What Consumers Can Do
Individual households have limited control over where data centers are built or how utilities assign their costs.
Consumers can still participate in public utility commission proceedings, where proposed rate increases and special data-center tariffs are reviewed. These proceedings are often open for written public comments.
Customers can also examine their utility bills to determine whether generation, transmission or capacity charges are increasing. Comparing current rates with previous years can help separate higher consumption from higher electricity prices.
Energy-efficiency improvements may reduce household use, but customers should not be expected to solve a system-level affordability problem through personal conservation alone.
The larger responsibility belongs to utilities, regulators and data-center operators to ensure that the companies creating extraordinary new demand pay an appropriate share of the resulting costs.
The Main Takeaway
AI data centers are contributing to the fastest period of US electricity-demand growth in decades.
They already consume a meaningful share of national power, and Berkeley Lab projects that their share could rise to between 6.7 and 12 percent by 2028.

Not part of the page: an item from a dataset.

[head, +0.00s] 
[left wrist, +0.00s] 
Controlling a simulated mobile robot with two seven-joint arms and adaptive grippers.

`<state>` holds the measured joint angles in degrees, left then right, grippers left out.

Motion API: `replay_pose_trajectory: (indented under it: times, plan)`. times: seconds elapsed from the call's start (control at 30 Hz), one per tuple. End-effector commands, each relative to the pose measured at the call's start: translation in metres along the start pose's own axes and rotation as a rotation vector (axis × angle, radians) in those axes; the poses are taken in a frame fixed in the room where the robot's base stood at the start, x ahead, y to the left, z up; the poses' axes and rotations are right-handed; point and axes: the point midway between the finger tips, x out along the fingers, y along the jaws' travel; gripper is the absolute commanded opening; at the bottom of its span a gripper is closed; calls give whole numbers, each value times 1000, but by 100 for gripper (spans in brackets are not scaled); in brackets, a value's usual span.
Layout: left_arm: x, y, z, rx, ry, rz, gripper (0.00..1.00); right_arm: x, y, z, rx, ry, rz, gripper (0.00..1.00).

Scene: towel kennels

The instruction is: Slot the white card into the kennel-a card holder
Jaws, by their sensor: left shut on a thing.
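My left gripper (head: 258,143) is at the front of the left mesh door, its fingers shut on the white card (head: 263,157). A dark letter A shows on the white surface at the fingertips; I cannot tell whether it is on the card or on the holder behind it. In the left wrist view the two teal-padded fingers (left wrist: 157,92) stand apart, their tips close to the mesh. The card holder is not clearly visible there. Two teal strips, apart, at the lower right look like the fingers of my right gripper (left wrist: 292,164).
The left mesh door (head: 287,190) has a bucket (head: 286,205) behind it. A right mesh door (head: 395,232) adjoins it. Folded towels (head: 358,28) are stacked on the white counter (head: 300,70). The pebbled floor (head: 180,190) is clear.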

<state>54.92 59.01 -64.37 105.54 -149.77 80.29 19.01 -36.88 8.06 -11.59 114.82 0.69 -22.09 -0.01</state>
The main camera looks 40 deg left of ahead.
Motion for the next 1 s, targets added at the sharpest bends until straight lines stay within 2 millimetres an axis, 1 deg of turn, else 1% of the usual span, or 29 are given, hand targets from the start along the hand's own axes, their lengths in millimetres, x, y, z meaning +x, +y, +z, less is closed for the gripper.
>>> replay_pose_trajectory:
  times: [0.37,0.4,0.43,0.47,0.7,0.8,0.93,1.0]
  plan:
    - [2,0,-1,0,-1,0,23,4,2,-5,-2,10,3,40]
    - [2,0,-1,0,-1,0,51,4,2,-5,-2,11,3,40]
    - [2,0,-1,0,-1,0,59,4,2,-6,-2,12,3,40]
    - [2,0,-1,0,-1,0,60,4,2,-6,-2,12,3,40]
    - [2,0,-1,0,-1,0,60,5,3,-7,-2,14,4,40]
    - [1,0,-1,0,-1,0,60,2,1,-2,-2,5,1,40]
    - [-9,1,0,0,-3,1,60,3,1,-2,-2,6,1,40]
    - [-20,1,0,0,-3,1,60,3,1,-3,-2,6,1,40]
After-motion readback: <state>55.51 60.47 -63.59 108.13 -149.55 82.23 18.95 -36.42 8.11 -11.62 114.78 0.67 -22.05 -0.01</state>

That demand does not automatically raise household rates. Data centers can sometimes spread fixed grid costs across more electricity sales and help finance new generation.
The risk arises when utilities build costly infrastructure for data centers without ensuring that those facilities will pay for it over the long term. In constrained markets, rapidly rising demand can also increase capacity and generation prices before new supply becomes available.
Americans may never see “AI” printed on their electricity bills. The cost can instead appear through higher delivery charges, capacity costs and utility-rate increases.
The question is no longer whether AI requires enormous amounts of electricity. It is whether regulators will require the technology companies benefiting from that electricity to cover the full cost or allow part of it to be quietly passed to everyone else.